TO BE DONE:
Every line below is to be quoted exactly, with nothing added or dropped.
-- GIVEN INFORMATION start --
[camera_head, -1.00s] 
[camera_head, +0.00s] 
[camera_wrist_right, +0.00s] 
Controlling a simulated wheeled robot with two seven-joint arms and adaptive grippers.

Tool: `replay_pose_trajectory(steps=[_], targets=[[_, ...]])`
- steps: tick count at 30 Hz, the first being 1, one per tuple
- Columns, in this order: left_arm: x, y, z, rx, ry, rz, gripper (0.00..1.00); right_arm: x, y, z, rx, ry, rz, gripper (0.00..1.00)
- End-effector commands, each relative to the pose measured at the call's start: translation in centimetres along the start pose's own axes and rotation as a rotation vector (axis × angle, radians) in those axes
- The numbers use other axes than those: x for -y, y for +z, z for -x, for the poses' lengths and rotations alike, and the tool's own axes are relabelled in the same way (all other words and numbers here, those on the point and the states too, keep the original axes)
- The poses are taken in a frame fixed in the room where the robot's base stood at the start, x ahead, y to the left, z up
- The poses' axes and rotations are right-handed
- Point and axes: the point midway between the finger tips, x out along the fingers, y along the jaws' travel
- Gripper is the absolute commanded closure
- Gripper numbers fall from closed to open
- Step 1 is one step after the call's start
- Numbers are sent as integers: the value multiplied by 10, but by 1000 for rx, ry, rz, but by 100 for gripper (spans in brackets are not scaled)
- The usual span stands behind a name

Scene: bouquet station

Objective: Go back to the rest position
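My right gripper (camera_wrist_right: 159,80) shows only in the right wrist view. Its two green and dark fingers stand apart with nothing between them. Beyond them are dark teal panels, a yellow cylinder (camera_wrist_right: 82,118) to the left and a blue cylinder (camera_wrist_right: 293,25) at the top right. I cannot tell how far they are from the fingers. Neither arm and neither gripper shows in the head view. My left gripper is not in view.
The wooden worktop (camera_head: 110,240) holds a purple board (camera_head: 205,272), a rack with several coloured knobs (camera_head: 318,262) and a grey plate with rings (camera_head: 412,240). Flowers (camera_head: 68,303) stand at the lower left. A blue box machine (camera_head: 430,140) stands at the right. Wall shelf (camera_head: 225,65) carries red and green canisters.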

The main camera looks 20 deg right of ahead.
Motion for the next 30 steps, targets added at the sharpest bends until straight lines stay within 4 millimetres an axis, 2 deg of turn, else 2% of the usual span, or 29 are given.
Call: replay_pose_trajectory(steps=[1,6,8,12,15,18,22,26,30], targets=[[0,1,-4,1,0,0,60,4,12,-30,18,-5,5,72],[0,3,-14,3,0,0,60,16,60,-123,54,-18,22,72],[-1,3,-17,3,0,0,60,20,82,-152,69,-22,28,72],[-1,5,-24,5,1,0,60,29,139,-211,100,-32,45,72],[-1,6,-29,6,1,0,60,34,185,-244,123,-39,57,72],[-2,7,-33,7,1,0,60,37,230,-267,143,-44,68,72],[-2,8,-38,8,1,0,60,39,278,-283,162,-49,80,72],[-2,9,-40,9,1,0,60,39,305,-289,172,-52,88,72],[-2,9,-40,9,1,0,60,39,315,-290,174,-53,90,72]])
-- GIVEN INFORMATION end --
COMPLETED TASK:
[camera_head, -1.00s] 
[camera_head, +0.00s] 
[camera_wrist_right, +0.00s] 
Controlling a simulated wheeled robot with two seven-joint arms and adaptive grippers.

Tool: `replay_pose_trajectory(steps=[_], targets=[[_, ...]])`
- steps: tick count at 30 Hz, the first being 1, one per tuple
- Columns, in this order: left_arm: x, y, z, rx, ry, rz, gripper (0.00..1.00); right_arm: x, y, z, rx, ry, rz, gripper (0.00..1.00)
- End-effector commands, each relative to the pose measured at the call's start: translation in centimetres along the start pose's own axes and rotation as a rotation vector (axis × angle, radians) in those axes
- The numbers use other axes than those: x for -y, y for +z, z for -x, for the poses' lengths and rotations alike, and the tool's own axes are relabelled in the same way (all other words and numbers here, those on the point and the states too, keep the original axes)
- The poses are taken in a frame fixed in the room where the robot's base stood at the start, x ahead, y to the left, z up
- The poses' axes and rotations are right-handed
- Point and axes: the point midway between the finger tips, x out along the fingers, y along the jaws' travel
- Gripper is the absolute commanded closure
- Gripper numbers fall from closed to open
- Step 1 is one step after the call's start
- Numbers are sent as integers: the value multiplied by 10, but by 1000 for rx, ry, rz, but by 100 for gripper (spans in brackets are not scaled)
- The usual span stands behind a name

Scene: bouquet station

Objective: Go back to the rest position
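My right gripper (camera_wrist_right: 159,80) shows only in the right wrist view. Its two green and dark fingers stand apart with nothing between them. Beyond them are dark teal panels, a yellow cylinder (camera_wrist_right: 82,118) to the left and a blue cylinder (camera_wrist_right: 293,25) at the top right. I cannot tell how far they are from the fingers. Neither arm and neither gripper shows in the head view. My left gripper is not in view.
The wooden worktop (camera_head: 110,240) holds a purple board (camera_head: 205,272), a rack with several coloured knobs (camera_head: 318,262) and a grey plate with rings (camera_head: 412,240). Flowers (camera_head: 68,303) stand at the lower left. A blue box machine (camera_head: 430,140) stands at the right. Wall shelf (camera_head: 225,65) carries red and green canisters.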

The main camera looks 20 deg right of ahead.
Motion for the next 30 steps, targets added at the sharpest bends until straight lines stay within 4 millimetres an axis, 2 deg of turn, else 2% of the usual span, or 29 are given.
Call: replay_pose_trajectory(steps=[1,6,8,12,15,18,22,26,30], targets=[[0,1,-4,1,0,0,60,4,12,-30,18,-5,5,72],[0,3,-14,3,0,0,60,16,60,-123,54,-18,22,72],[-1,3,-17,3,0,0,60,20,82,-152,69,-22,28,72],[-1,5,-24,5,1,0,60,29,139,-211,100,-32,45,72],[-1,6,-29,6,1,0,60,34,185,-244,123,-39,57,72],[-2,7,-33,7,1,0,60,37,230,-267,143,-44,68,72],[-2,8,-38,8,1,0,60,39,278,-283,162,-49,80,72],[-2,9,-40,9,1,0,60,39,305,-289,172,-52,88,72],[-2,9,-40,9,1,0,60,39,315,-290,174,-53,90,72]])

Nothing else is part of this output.